═══ RECORDS FOR PROCESSING ═══
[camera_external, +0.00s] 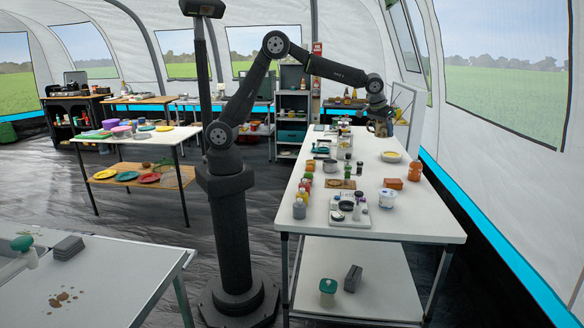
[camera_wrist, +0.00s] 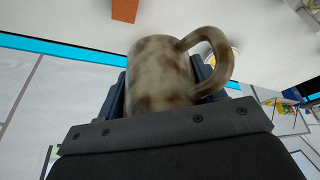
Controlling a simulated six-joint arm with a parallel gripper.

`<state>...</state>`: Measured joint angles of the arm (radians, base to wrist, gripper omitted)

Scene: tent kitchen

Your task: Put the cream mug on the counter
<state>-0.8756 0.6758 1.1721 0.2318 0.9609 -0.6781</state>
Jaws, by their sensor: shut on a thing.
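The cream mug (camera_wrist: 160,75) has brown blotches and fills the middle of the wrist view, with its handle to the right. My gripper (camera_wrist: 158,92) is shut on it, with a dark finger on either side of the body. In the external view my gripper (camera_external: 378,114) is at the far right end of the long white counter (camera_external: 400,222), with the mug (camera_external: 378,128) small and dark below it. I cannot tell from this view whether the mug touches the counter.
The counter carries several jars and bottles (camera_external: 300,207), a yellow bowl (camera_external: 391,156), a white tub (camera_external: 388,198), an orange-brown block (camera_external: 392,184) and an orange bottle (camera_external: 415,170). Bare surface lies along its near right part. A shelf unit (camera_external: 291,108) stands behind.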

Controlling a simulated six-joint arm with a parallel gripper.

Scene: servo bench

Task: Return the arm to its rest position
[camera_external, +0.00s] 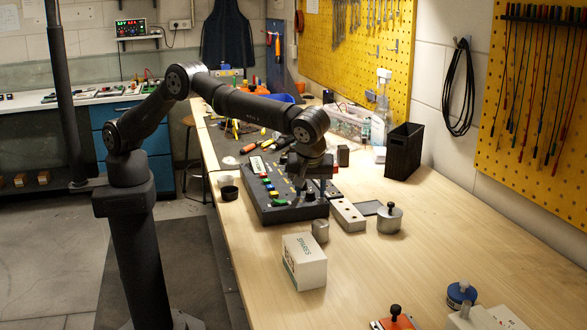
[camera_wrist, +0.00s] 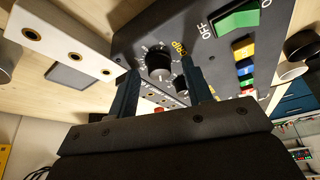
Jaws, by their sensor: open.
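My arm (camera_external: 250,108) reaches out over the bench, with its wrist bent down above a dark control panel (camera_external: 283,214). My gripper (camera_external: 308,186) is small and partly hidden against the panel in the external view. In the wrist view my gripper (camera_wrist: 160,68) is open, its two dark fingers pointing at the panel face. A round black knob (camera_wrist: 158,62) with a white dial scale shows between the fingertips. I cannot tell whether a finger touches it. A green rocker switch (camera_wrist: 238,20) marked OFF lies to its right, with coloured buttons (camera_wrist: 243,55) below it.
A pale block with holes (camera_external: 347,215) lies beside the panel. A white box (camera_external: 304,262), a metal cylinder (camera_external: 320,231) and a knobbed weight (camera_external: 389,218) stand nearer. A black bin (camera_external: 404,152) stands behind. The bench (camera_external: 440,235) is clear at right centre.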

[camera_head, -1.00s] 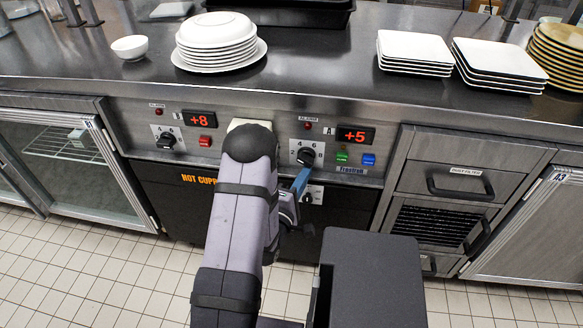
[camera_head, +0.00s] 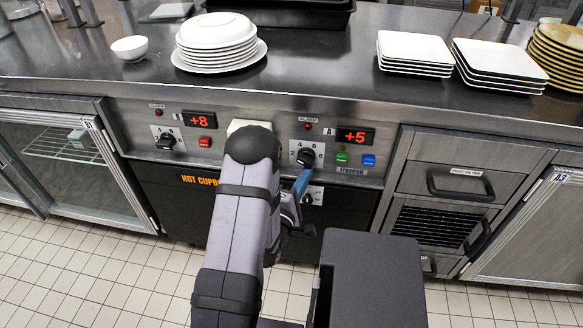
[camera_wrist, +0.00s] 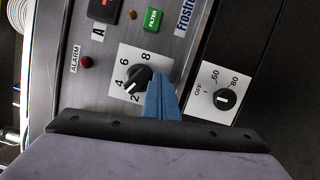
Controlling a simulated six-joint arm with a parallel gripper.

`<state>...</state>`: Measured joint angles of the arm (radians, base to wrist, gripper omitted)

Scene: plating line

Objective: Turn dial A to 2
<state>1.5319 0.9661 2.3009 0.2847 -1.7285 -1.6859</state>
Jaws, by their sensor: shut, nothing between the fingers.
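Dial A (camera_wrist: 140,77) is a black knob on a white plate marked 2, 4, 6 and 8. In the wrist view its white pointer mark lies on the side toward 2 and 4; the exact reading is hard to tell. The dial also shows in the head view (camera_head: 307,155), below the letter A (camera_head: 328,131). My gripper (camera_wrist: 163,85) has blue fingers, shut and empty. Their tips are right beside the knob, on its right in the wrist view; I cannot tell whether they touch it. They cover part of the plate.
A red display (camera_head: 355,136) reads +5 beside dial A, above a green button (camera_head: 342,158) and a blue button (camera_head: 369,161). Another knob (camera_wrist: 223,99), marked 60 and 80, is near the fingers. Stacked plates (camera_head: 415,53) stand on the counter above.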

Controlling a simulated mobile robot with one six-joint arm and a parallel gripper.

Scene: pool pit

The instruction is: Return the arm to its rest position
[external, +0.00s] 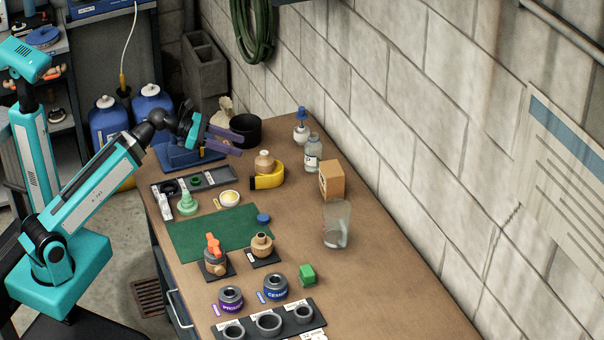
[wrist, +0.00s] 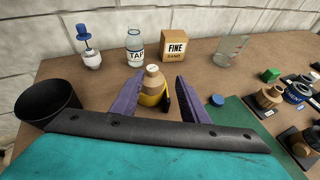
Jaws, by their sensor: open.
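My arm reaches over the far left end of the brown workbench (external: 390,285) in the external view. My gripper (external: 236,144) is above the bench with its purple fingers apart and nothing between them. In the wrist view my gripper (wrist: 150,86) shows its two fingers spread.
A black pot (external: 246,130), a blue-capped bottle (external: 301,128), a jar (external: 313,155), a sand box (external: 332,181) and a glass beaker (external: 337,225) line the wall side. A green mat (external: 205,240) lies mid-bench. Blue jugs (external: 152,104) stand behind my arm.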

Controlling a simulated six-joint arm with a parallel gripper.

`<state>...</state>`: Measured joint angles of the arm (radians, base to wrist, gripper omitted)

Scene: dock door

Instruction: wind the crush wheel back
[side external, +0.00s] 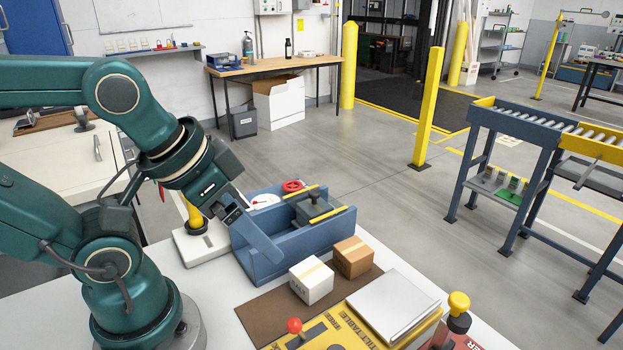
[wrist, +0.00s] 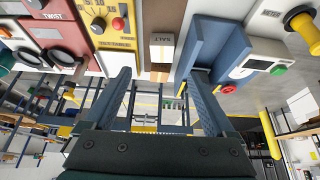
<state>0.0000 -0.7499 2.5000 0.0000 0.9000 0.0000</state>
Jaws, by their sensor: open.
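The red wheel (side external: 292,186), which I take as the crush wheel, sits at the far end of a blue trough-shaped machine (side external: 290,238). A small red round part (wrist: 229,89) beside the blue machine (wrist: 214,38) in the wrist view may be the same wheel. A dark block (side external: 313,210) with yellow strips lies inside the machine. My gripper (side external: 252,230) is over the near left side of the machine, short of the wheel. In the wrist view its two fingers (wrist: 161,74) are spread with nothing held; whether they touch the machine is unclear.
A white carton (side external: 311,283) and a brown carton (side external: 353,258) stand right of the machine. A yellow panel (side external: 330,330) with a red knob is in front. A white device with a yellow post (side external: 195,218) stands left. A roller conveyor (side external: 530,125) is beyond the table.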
═══
═══ RECORDS FOR PROCESSING ═══
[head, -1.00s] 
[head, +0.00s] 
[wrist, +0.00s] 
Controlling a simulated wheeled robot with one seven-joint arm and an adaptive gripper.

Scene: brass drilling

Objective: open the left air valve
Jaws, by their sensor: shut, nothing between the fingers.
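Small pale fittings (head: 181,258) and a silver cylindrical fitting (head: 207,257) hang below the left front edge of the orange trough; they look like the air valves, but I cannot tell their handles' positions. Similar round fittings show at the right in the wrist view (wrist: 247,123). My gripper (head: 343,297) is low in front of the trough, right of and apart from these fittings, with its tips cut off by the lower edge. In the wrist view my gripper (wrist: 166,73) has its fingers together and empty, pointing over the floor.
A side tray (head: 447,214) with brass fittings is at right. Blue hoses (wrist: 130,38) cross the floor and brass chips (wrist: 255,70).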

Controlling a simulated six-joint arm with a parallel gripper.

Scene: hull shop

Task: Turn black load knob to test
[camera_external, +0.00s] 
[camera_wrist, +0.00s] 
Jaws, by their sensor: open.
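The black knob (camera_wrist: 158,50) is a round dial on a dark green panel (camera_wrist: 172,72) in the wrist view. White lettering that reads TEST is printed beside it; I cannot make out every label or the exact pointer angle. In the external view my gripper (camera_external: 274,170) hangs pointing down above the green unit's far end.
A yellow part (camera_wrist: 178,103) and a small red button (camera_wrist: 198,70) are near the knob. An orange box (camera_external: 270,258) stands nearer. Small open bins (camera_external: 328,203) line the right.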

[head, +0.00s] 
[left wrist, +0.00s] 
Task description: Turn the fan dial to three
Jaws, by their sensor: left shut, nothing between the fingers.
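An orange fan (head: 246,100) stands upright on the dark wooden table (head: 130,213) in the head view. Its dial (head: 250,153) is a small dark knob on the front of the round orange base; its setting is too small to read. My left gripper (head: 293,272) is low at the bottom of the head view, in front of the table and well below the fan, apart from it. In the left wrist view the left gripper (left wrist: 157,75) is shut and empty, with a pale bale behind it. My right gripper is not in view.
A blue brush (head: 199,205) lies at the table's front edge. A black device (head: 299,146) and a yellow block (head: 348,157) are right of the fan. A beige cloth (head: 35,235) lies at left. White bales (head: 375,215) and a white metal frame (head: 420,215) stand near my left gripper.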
═══
**REQUIRED WORK:** Print exactly the run of lines that starts at the line with "Controlling a simulated wheeled" and ends at the line with "Task description: Turn the fan dial to three". Leave out every other line.

**OUTPUT:**
Controlling a simulated wheeled robot with one seven-joint arm and an adaptive gripper.

Scene: brass drilling

Objective: open the left air valve
Jaws, by their sensor: shut, nothing between the fingers.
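Small pale fittings (head: 181,258) and a silver cylindrical fitting (head: 207,257) hang below the left front edge of the orange trough; they look like the air valves, but I cannot tell their handles' positions. Similar round fittings show at the right in the wrist view (wrist: 247,123). My gripper (head: 343,297) is low in front of the trough, right of and apart from these fittings, with its tips cut off by the lower edge. In the wrist view my gripper (wrist: 166,73) has its fingers together and empty, pointing over the floor.
A side tray (head: 447,214) with brass fittings is at right. Blue hoses (wrist: 130,38) cross the floor and brass chips (wrist: 255,70).

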Controlling a simulated six-joint arm with a parallel gripper.

Scene: hull shop

Task: Turn black load knob to test
[camera_external, +0.00s] 
[camera_wrist, +0.00s] 
Jaws, by their sensor: open.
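The black knob (camera_wrist: 158,50) is a round dial on a dark green panel (camera_wrist: 172,72) in the wrist view. White lettering that reads TEST is printed beside it; I cannot make out every label or the exact pointer angle. In the external view my gripper (camera_external: 274,170) hangs pointing down above the green unit's far end.
A yellow part (camera_wrist: 178,103) and a small red button (camera_wrist: 198,70) are near the knob. An orange box (camera_external: 270,258) stands nearer. Small open bins (camera_external: 328,203) line the right.

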[head, +0.00s] 
[left wrist, +0.00s] 
Task description: Turn the fan dial to three

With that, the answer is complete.